• Your objective
Search the data below for the string "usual". Extract every line that contains it.

• Data shown
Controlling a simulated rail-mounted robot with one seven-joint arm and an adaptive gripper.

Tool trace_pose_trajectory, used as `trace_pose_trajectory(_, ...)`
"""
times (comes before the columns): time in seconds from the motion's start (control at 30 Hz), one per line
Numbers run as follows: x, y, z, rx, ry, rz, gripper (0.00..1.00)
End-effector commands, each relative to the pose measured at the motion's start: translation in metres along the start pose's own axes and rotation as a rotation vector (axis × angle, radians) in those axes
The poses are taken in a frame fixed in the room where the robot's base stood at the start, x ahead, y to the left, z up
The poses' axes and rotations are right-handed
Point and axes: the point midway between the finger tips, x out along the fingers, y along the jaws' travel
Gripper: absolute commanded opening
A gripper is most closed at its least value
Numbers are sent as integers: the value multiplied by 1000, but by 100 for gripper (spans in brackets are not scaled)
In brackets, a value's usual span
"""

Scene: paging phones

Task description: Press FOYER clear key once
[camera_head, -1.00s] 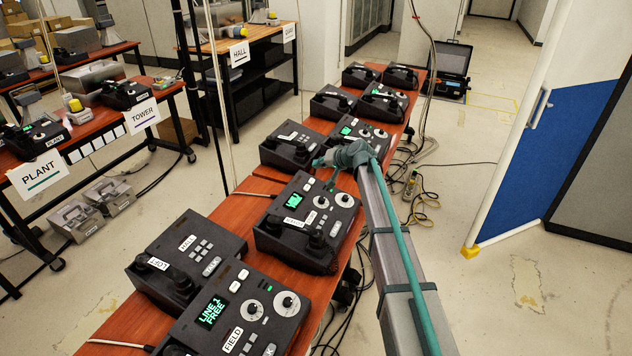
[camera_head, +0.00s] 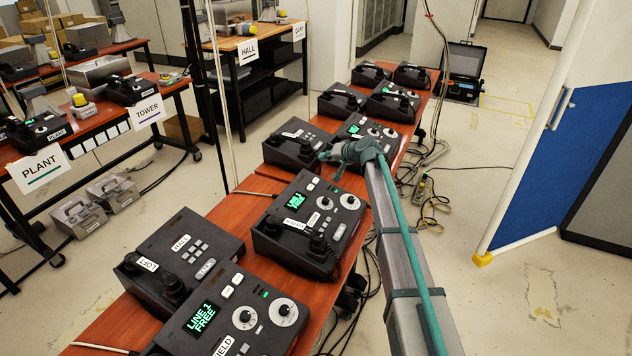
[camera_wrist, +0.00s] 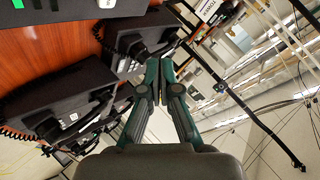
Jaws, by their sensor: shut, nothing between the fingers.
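My gripper (camera_head: 329,163) is in the air above the far end of a dark desk phone (camera_head: 305,222) with a lit green screen, in the middle of the row. In the wrist view the fingers (camera_wrist: 160,64) are together and empty, pointing toward dark phones on the wooden bench. I cannot read FOYER on any label. The middle phone's label (camera_head: 296,225) is too small to read surely. Farther phones (camera_head: 364,135) have no readable labels, and my arm partly covers that area.
The phones stand close together on a narrow wooden bench (camera_head: 236,205). Loose cables (camera_head: 430,205) lie on the floor to the right. Side benches with PLANT (camera_head: 40,167), TOWER (camera_head: 147,112) and HALL (camera_head: 247,51) signs stand left and behind. A blue partition (camera_head: 560,150) stands right.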

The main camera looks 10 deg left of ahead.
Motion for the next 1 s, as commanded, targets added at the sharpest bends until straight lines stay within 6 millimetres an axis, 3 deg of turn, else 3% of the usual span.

• Task response
In brackets, a value's usual span
Motion for the next 1 s, as commanded, targets added at the sharpest bends until straight lines stay within 6 millimetres an axis, 3 deg of turn, else 3% of the usual span.

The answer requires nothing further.